Interestingly, the Arts works in just the same way. Two weeks ago, UK Culture Minister Maria Miller made a speech advising that the Arts must ensure future funding by focusing primarily on economic, not artistic, value. She said that Arts must ‘demonstrate the healthy dividends that our investment continues to pay.’ This sentence contains troubling emphasis. The idea of public “funding” is expressed as “investment.” Funding is a self-evident endowment – but an “investment” suggests a conditional arrangement with a requirement for a tangible return – “dividends,” as Miller calls it.

Yet is this how art, or indeed science, works? Art, like science, trades in the quality and breadth of ideas. The intangible. Transformed ultimately into multi-billion pound contributions to GDP – but not explicitly framed to do so.

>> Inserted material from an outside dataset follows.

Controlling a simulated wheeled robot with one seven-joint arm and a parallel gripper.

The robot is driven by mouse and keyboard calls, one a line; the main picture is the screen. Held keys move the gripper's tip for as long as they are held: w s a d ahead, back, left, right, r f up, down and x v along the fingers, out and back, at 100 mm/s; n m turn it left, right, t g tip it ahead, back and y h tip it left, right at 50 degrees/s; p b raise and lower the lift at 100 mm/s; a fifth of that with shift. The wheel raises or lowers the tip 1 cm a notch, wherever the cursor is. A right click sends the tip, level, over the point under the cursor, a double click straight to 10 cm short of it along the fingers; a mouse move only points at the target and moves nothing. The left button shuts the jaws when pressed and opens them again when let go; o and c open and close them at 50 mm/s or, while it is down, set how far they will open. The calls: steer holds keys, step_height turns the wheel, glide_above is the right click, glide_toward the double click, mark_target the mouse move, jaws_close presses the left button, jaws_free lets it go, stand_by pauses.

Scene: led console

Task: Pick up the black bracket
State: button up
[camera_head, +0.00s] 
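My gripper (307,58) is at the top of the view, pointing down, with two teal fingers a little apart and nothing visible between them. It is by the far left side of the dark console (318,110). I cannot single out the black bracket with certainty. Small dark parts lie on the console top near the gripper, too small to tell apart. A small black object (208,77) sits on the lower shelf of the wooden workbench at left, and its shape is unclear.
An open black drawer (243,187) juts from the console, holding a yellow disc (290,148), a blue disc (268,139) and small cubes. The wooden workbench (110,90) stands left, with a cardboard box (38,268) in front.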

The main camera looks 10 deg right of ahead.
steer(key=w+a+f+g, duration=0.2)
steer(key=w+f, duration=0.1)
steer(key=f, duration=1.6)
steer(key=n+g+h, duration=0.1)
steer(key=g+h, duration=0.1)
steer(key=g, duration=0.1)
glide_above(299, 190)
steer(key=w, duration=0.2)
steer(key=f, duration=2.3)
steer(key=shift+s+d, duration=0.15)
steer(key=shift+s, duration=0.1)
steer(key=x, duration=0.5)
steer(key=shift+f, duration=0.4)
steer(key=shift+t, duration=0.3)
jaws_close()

Even Miller’s own government department acknowledges this. The creative industries in the UK contribute a massive 10% of all exports, and employ millions. [UPDATE 7th May 2013: A report issued in the UK by the Centre for Economics and Business Research (CEBR) confirms that UK Arts delivers four times its public subsidy in contribution to GDP]. Likewise, scientific innovation in the UK contributes to 30% of GDP, yet government investment is smaller than all of its industrial competitors (see here). The problem is, it is impossible to ‘reverse-engineer’ the subsequent financial success of art and science to provide a reliable template for future financial ‘dividend.’ Just like it was impossible to anticipate that what Tim Berners-Lee invented to make arcane documents accessible to CERN researchers in Switzerland would eventually disrupt the global newspaper, music, book publishing and movie industries.

An essential ingredient to all creativity in art and science is the idea that one shares something to gain far more. That’s not an ‘investment’ in the financial sense. It’s an act of trust in the commonwealth of ideas in culture – and an acknowledgement of the power of what one cannot yet see. It’s the best of who we are, or should be.

It’s the crucial difference between value and price.

 

4 Comments leave one →
  1. science4youngpeople permalink
    May 4, 2013 4:19 pm

    Small aside: the contribution of the World Wide Web to society may be invaluable and life-changing, but could the “price” lie in the new developments – that, granted, TB-L would probably not be able to foresee – such as cyber-bullying/net-hating, loss of a certain level of privacy, and techno-dependency? But yes, I hear what you are saying with regards to the industrialisation of knowledge.

    • May 4, 2013 8:03 pm

      Hi – thanks for the reply. I think this is a really good point. We shouldn’t see technological developments – or indeed any scientific or artistic developments – as wholly “good”. Just as we shouldn’t see them as wholly dangerous or negative. This, for me, is part of the old modernist myth about progress. We can certainly be more nuanced about the effect of tech outcomes on our society, as the intangible nature of creative applications can lead to unforseen positive and negative results. However, acknowledgement of the clear value inherent in creative collaboration and openness – and its contribution to our civilisation – does not preclude the possibility of unwanted effects. Yet I would suggest that those effects you mention – cyber-bullying/net-hating, loss of a certain level of privacy, and techno-dependency – are behaviours born in us as a society, rather than in machines. We must be careful not to blame the paper for the poison written on the page.

      • science4youngpeople permalink
        May 5, 2013 12:05 pm

        Oh yes. The WWW is a tool, and we have all heard the one about the poor workman.

  2. May 4, 2013 5:08 pm

    Interesting peice.
    Science and the arts are driven by passion. The dividends of passion are inspiration and creativity, neither of which can be measured in one lifetime.